Of course, Neil, who was a “Megadeth kid” growing up, agreed. He didn’t bother to tell Mustaine that Arcanium didn’t have an extra ten minutes of tunes lying around. It didn’t matter that the band’s bus broke down the night before and they had to load everything into a U-Haul truck just to make the show in Reno that night, either.

“As soon as the door shut, I look at the rest of the band like, ‘Shit, we don’t have another ten minutes' worth of music,’ because we’re thirty days into the tour with a thirty-minute set, man,” he recalls. “We’ve been playing that thirty-minute set for sixty days, because we had thirty days of practice before the set. These are the things that throw you off-kilter.”

But all’s well that ends well, and Arcanium killed it. Neil says it’s just one example of how life on the road can throw bands an unexpected curveball if they’re not properly prepared. And that’s why Mind Incision, which also includes drummer Kelly Morse, is treating the upcoming Denver concert like the first night of a lengthy tour. “For this show, for example, this is how I would prepare for a tour,” Neil explains. “We are practicing our set for this show, and it’s set in stone. We have it timed down to the second. That’s how you come out and be professional.”

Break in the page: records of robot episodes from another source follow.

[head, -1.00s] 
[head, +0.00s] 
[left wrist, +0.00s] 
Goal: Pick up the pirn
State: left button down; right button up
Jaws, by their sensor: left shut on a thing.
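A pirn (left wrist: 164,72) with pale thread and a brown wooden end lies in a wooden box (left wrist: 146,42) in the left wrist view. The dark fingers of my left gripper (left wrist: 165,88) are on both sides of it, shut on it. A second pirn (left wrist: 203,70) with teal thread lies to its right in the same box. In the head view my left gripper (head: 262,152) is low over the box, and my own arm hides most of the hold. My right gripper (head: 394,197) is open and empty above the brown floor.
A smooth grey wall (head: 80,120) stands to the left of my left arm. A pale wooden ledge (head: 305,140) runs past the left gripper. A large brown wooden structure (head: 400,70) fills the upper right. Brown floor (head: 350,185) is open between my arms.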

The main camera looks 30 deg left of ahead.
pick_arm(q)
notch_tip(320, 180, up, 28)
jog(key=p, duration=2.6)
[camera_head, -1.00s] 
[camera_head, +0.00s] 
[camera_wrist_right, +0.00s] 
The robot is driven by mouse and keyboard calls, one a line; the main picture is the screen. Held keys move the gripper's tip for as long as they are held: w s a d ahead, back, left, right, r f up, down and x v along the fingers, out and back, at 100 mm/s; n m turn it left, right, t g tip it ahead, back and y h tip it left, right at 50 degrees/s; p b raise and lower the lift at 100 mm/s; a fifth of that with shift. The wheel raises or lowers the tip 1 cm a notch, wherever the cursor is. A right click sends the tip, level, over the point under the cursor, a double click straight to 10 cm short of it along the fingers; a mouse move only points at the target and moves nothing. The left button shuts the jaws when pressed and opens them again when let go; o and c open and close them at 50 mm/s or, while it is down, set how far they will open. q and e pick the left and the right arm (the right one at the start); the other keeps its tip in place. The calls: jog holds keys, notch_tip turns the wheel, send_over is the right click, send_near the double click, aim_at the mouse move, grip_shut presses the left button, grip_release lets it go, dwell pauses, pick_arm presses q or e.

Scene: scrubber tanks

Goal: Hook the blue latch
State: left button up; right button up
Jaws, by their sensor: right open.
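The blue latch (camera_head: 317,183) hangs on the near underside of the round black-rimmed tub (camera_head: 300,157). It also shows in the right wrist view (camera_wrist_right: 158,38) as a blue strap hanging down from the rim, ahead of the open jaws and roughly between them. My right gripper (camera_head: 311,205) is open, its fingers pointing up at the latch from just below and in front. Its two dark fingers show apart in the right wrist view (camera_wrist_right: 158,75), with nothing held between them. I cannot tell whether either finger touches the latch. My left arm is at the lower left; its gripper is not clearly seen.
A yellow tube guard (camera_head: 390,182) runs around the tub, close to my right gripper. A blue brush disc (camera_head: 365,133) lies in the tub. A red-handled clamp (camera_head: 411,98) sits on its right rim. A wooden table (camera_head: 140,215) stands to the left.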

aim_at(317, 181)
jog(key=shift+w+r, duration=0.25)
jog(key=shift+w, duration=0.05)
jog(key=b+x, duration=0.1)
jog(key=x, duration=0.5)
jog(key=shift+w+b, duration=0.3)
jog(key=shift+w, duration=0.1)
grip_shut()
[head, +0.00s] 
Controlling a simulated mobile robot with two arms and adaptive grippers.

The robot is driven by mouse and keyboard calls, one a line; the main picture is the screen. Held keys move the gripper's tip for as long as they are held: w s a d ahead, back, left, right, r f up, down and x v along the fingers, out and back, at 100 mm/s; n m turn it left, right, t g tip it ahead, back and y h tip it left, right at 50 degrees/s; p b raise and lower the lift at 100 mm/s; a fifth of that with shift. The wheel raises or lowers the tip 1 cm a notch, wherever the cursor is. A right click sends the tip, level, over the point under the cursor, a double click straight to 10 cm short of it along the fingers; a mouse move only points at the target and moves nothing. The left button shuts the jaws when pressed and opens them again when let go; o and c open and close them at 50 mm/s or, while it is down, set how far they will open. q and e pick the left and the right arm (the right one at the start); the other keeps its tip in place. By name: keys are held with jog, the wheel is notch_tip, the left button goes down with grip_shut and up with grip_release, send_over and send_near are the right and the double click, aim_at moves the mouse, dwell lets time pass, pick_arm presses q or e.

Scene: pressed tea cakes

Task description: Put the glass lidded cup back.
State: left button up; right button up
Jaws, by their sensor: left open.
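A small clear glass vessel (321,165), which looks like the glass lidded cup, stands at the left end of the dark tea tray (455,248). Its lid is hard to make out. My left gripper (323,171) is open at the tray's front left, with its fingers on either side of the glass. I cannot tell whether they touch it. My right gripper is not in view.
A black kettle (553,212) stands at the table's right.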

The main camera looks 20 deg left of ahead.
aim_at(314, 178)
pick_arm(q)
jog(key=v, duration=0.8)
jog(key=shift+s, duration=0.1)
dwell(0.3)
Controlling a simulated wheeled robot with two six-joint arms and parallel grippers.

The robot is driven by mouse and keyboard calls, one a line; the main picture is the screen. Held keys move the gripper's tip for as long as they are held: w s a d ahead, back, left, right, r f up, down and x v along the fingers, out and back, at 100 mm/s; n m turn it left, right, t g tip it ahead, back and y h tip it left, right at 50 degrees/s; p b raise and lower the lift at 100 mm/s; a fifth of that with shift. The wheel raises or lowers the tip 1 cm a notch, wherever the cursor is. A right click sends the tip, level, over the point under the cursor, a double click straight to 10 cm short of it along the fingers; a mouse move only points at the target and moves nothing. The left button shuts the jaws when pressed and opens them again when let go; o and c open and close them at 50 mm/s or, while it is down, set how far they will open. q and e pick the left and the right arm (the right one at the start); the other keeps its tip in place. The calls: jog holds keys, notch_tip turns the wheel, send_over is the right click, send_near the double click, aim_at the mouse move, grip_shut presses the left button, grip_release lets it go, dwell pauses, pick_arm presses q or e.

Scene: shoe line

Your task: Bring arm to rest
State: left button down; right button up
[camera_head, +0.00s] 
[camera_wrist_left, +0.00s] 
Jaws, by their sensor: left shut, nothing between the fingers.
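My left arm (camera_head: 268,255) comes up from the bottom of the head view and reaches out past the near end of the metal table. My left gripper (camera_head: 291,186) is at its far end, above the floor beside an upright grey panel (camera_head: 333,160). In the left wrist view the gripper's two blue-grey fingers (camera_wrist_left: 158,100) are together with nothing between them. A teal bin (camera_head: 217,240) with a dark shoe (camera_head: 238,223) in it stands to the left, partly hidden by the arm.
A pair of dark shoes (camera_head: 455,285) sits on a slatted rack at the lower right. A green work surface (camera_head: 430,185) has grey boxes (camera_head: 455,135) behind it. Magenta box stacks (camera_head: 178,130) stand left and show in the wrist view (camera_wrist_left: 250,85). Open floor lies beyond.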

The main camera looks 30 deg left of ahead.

The plan is to play previously released singles, including “Tattered,” “Zero230” and “Slaves to the Game,” plus a bonus Korn cover. “I know the crowd will be into that,” Neil says of the cover, which is a nod to the group’s nu-metal influences.

Mix that with 2000s metalcore (think I Prevail and Falling in Reverse), and the Mind Incision sound can best be described as “nu-core” — a tag Neil has embraced since a Brazilian outlet, Metal Pedia, dubbed the band founders of the new subgenre.

“In an interview, I said, 'We’re nu-metal with a lot of core values,'” he says. “I thought it was pretty cool.”

It’s clear that Mind Incision is indeed ready to bring nu-core to the masses, too.

“It’s important this year to get out there and stay out there,” Neil concludes.

Mind Incision, 7 p.m. Friday, January 12, Bluebird Theater, 3317 East Colfax Avenue. Tickets are $22.50.